La question reste cependant posée de savoir si le régime d'assurance chômage doit se transformer pour partie en un mécanisme de redistribution des prélèvements sociaux, ce qui est concevable lorsqu'il connaît des excédents, au lieu de rester un dispositif d'assurance contre le risque de perte d'emploi. Les partenaires sociaux débattront certainement de ce sujet au cours des négociations entamées le 19 novembre dernier. Mais si ces mesures venaient à disparaître, il est évident que l'on constaterait des répercussions sur les chiffres du chômage.
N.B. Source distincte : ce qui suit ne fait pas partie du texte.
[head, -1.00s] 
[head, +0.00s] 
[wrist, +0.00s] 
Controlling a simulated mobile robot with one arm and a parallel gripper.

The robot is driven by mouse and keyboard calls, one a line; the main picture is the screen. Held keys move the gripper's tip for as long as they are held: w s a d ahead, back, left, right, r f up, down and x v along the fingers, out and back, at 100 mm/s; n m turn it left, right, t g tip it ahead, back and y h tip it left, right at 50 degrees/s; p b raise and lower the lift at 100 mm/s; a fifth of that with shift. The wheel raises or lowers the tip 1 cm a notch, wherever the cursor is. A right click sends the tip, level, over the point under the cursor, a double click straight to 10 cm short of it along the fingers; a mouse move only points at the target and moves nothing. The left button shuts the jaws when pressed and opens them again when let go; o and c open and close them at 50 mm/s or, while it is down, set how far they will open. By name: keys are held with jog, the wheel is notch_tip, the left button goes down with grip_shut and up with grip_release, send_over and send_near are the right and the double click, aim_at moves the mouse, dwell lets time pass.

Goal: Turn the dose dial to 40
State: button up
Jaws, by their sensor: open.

d) La garantie de ressources des travailleurs handicapés
Il convient de rappeler par ailleurs le transfert à l'AGEFIPH du financement de la garantie de ressources des travailleurs handicapés (GRTH) en milieu ouvert 12 ( * ) (245,7 millions pour 12.800 places) prévu par l'article 97 du projet de loi de finances. Vos rapporteurs rappellent que l'AGEFIPH, hors engagement, dispose de 1,3 milliard de réserves. Ils ne jugent donc pas anormal ce transfert de charges qui par ailleurs leur semble correspondre aux missions de l'association.
* 12 La garantie de ressources vise à compenser les abattements de salaires que subissent les personnes hadicapées employées en milieu ordinaire.